Buna bağlı olarak Ruhsal İdare Mekanizması’nın devre sonuna özel
tesirliliği âniden ortaya çıkmayacağı gibi, evrensel
sempatizasyon ilkesine bağlı olarak kendisine uyumlanabilecek
olgunluğa gelmiş varlıkları yavaş yavaş(tedrîcen) belli bir
hedefe yönlendirmeye başlar(SADIKLAR
PLANI TEBLİĞLERİ, syf.
625).
Bu varlıklar beşerî topluluklar
içinde(“öbekleşmeler” şeklinde)(6);
özverili, “yüksek” vicdanlı, yaratıcı, yol
gösterici, fehim ve feraset sâhibi insanlar olarak
belirginleşirler. Beşeriyetin zaman içindeki gelişimiyle, yavaş
yavaş bu insanların sayısı artırmaya başlar. Başka türlü bir
söylemle, vicdanının sesini ve emrini kolayca duyan insanların
sayısı artmaya başlar. Bu anlamda “kurtuluş”a
yönelik iyi bir “aday” olabilmek için “en az
%70 vicdanı ile hareket edebilen bir insan olmak gerek”(SADIKLAR
PLANI TEBLİĞLERİ, syf.
299) ama daha da iyisi “mâkul
vicdan”la hereket etmek ve yaşamaktır. Mâkul vicdan,
esas itibarıyla ferdin, sâdece vicdanı ile hareket etmesi,
ayrıca kendi şuurunun edinimi/kazanımı(iktisabı) kadar bu bilgi
ile de hareket etmesi demektir. Bu durum, vicdan kademesinin
zorlayıcı hâlini aşmış, doğrudan doğruya varlığın sorumluluk
alanını genişletmiştir. Bu aşamayı(gelişim düzeyini) devreden
önce de tamamlamış olanlar için, en az mâkul vicdana ihtiyaç
vardır. Bu düzeydeki varlıklar için söz konusu, şuurda
uyandırıcı tesir büyük ve çok önemli bir rahmettir. Bir bakıma,
“son rötuşlar” niteliğindeki arınma gayretlerinden
sonra bu durumdaki varlıklar “kurtuluş”un eşiğine
gelmiş “adaylar” olarak kabul edilebilir. Burada
söz konusu “arınma”nın nesnesi durumunda olan
şeyler, ufak tefek dünyasal tutkular, süptilleştirilmiş de olsa
bir takım duygusallıklar vb. ki; bunlar da son bir gayretle terk
edildiği zaman, “büyük kurtuluşun adayları”

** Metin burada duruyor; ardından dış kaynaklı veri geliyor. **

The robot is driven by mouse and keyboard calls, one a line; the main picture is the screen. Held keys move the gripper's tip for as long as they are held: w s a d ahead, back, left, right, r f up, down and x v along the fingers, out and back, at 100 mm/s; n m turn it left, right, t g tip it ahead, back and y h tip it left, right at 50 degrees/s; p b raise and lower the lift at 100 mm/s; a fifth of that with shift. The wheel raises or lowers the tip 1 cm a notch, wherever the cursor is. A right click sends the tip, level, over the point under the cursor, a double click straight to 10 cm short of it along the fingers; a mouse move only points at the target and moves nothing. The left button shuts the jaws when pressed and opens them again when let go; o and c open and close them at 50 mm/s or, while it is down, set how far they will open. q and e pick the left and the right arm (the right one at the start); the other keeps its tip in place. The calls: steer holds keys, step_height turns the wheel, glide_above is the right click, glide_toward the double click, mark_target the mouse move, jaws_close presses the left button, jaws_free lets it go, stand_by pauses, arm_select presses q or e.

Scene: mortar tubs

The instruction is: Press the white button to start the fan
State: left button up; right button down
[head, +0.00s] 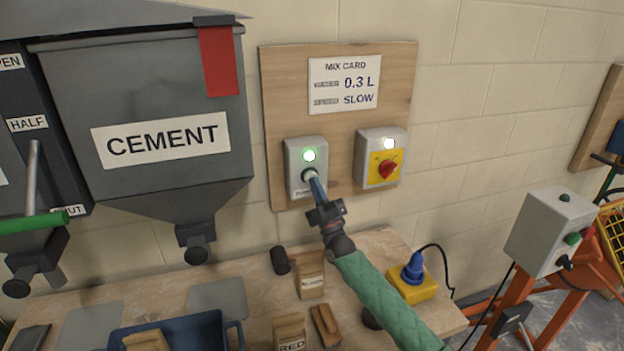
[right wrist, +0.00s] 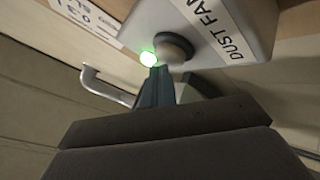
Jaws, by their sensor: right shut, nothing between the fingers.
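The dust fan's control box (head: 293,160) is a light grey box on the wooden wall board. A lit green lamp (head: 309,155) sits above its round button (head: 308,174). In the right wrist view the box is labelled DUST FAN, with the lamp (right wrist: 147,58) glowing beside the button (right wrist: 178,47), which looks grey-white in shade. My right gripper (head: 317,186) is shut and empty, its fingertips right at the button. In the right wrist view the fingertips (right wrist: 158,76) overlap the button's edge; I cannot tell whether they press it. My left gripper is not in view.
A second box with a red knob (head: 387,168) on yellow hangs to the right. The cement hopper (head: 150,100) is at left. The bench below holds bags, a blue tub (head: 170,330) and a yellow socket box (head: 412,287). A grey control box (head: 545,230) stands at right.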

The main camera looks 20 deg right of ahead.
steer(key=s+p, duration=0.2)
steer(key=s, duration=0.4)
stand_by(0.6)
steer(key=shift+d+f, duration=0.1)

kendilerini dünya gelişim okulunun “çıkış kapısı”nın
önünde bulacaklardır. Bu güzel durumun
SADIKLAR PLANI TEBLİĞLERİ’nde(syf.
424) şöyle betimlendiğini görüyoruz: “Şimdi öyle bir ‘açık
kapı’ önündesiniz ki, eğer elinizdeki ‘oyuncakları
ve parlak ışıklı âletleriniz’i terk edebilirseniz, sizlere
içeride iyi rehberlerin verebileceği iyi ‘kitaplar’
olacaktır.”
Bir kısmı, otomatik gelişim
düzeyinin “yarı idrakli”(1)
enkarnelerinden (ama çoğunluğu bunun da altındaki gelişim
düzeyindeki bireylerden) oluşan beşeriyet, bu durumundan dolayı
kendi gelişimini daha da ağırlaştırıcı kusurlar içine düşmemesi
için, dünya beşeriyetinin bu devresinden sorumlu ruhsal
organizasyon tarafından gözetilip kollanmaktadır. Beşeriyetin bu
durumda oluşunun başlıca nedeni; kendinden (insanın gerçek
doğasından) habersizliği nedeniyle “nefisli bir
sabırsızlık(2)
içinde olmasından dolayıdır. Kendini bilmez beşerin bu durumu
SADIKLAR PLANI
tarafından şöylece betimlenmiş: “Bu
günün beşeriyeti, nefisli sabırsızdır; cehennemin sıcaklığını
duyumsamaktadır, oraya çekildiğini de bilmektedir. Ama İbrahim’e
olan ona da olacaktır; ateşe atılacak ama ateşin göbeğinde
yanmayacaktır. Demek ki insan, bir noktadan ana noktaya
gelinceye kadar dehşetli ıstırap içinde kalacaktır. ‘Ateşten
kapı’ geçildikten sonra, serin bir yapı olacaktır. Duvarın
bir yanı ateş deryası, öbür yanı Melekût’un kendisi. Bir elin
içi ve dışı gibi…”
Bu anlamda olmak üzere,
beşeriyet gözetilip kollanmaktadır. Bu gözetim bir bakıma Yukarı'nın “çobanlık”
görevidir.
SADIKLAR PLANI
TEBLİĞLERİ'nde bu durum "sürü-çoban"
benzetmesiyle verilmiştir: " Dışarıda kırda bir sürü koyun
var… Onları çobanlar bekler ve bu çobanlar âdil ve bilgili bir
efendiye tâbidirler. Çobanlar ise; sâdık, cefakâr ve işinin
ehlidir. Sizler(bu konuya hizmeti vazife bilen kimseler)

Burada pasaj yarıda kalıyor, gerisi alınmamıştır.